» **Request**
Copy these lines exactly and nothing else: from the line holding "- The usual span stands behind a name" to the line holding "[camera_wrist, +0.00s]", both lines included.

» **Data shown**
= = =
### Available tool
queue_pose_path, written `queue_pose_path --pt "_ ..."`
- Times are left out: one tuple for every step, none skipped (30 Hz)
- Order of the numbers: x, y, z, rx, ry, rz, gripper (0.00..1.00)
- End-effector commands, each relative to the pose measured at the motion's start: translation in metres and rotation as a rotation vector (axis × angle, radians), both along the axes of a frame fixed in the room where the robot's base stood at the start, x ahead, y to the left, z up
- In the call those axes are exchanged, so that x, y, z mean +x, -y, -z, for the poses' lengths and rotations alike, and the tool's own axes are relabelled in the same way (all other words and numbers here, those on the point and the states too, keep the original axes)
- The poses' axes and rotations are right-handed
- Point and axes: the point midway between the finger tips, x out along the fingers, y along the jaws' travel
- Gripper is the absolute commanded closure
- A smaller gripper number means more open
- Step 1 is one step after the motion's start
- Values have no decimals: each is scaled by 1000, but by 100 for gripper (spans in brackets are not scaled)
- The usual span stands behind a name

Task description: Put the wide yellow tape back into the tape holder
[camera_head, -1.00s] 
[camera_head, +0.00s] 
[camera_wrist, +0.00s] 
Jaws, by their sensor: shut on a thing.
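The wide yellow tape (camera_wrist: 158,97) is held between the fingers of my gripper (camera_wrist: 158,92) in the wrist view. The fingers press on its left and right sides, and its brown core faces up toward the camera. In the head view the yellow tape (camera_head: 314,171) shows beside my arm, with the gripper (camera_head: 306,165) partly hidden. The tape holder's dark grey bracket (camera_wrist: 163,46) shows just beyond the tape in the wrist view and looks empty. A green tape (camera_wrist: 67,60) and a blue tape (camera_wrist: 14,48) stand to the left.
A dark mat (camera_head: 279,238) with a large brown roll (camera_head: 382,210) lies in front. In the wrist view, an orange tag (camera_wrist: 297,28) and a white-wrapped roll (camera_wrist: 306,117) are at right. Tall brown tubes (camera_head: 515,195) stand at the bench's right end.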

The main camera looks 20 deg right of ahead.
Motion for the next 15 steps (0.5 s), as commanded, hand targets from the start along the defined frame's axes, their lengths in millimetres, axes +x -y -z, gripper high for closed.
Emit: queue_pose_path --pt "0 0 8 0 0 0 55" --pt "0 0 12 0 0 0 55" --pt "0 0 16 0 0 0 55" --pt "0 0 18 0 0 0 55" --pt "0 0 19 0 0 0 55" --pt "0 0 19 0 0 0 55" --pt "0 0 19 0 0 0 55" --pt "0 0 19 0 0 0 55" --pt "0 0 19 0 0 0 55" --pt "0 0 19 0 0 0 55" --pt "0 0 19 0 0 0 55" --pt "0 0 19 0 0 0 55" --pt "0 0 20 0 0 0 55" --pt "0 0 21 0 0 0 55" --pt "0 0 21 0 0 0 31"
= = =
» **In response**
- The usual span stands behind a name

Task description: Put the wide yellow tape back into the tape holder
[camera_head, -1.00s] 
[camera_head, +0.00s] 
[camera_wrist, +0.00s] 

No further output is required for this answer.